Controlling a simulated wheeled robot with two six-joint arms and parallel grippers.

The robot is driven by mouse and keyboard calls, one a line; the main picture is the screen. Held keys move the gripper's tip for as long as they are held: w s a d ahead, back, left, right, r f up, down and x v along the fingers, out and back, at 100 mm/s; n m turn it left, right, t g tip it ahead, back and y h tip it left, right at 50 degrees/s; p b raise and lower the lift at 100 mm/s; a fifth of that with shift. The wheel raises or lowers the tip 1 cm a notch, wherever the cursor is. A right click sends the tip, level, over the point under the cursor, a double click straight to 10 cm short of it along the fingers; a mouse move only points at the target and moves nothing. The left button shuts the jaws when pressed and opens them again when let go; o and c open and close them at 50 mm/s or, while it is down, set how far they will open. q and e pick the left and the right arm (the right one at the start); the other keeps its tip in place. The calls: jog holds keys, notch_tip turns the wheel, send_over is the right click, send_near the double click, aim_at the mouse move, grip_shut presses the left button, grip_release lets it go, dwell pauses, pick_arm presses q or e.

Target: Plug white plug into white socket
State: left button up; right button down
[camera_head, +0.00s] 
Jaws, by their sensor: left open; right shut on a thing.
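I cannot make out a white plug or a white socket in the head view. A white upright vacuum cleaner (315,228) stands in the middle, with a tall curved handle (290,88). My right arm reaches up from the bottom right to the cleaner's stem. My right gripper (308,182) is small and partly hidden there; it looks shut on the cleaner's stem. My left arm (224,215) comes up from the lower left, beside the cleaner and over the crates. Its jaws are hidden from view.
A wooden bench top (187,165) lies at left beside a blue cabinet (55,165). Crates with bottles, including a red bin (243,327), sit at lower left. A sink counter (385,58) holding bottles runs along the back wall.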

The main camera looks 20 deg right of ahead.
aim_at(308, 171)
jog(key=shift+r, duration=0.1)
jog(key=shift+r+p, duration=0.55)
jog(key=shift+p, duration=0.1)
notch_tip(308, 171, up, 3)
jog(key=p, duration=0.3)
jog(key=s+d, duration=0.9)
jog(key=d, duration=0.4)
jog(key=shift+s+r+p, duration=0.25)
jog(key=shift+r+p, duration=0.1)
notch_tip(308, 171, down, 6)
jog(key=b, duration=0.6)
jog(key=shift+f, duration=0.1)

Set task: Give back the whole listing, word for word.

Answer to the problem:
Controlling a simulated wheeled robot with two six-joint arms and parallel grippers.

The robot is driven by mouse and keyboard calls, one a line; the main picture is the screen. Held keys move the gripper's tip for as long as they are held: w s a d ahead, back, left, right, r f up, down and x v along the fingers, out and back, at 100 mm/s; n m turn it left, right, t g tip it ahead, back and y h tip it left, right at 50 degrees/s; p b raise and lower the lift at 100 mm/s; a fifth of that with shift. The wheel raises or lowers the tip 1 cm a notch, wherever the cursor is. A right click sends the tip, level, over the point under the cursor, a double click straight to 10 cm short of it along the fingers; a mouse move only points at the target and moves nothing. The left button shuts the jaws when pressed and opens them again when let go; o and c open and close them at 50 mm/s or, while it is down, set how far they will open. q and e pick the left and the right arm (the right one at the start); the other keeps its tip in place. The calls: jog holds keys, notch_tip turns the wheel, send_over is the right click, send_near the double click, aim_at the mouse move, grip_shut presses the left button, grip_release lets it go, dwell pauses, pick_arm presses q or e.

Target: Plug white plug into white socket
State: left button up; right button down
[camera_head, +0.00s] 
Jaws, by their sensor: left open; right shut on a thing.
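I cannot make out a white plug or a white socket in the head view. A white upright vacuum cleaner (315,228) stands in the middle, with a tall curved handle (290,88). My right arm reaches up from the bottom right to the cleaner's stem. My right gripper (308,182) is small and partly hidden there; it looks shut on the cleaner's stem. My left arm (224,215) comes up from the lower left, beside the cleaner and over the crates. Its jaws are hidden from view.
A wooden bench top (187,165) lies at left beside a blue cabinet (55,165). Crates with bottles, including a red bin (243,327), sit at lower left. A sink counter (385,58) holding bottles runs along the back wall.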

The main camera looks 20 deg right of ahead.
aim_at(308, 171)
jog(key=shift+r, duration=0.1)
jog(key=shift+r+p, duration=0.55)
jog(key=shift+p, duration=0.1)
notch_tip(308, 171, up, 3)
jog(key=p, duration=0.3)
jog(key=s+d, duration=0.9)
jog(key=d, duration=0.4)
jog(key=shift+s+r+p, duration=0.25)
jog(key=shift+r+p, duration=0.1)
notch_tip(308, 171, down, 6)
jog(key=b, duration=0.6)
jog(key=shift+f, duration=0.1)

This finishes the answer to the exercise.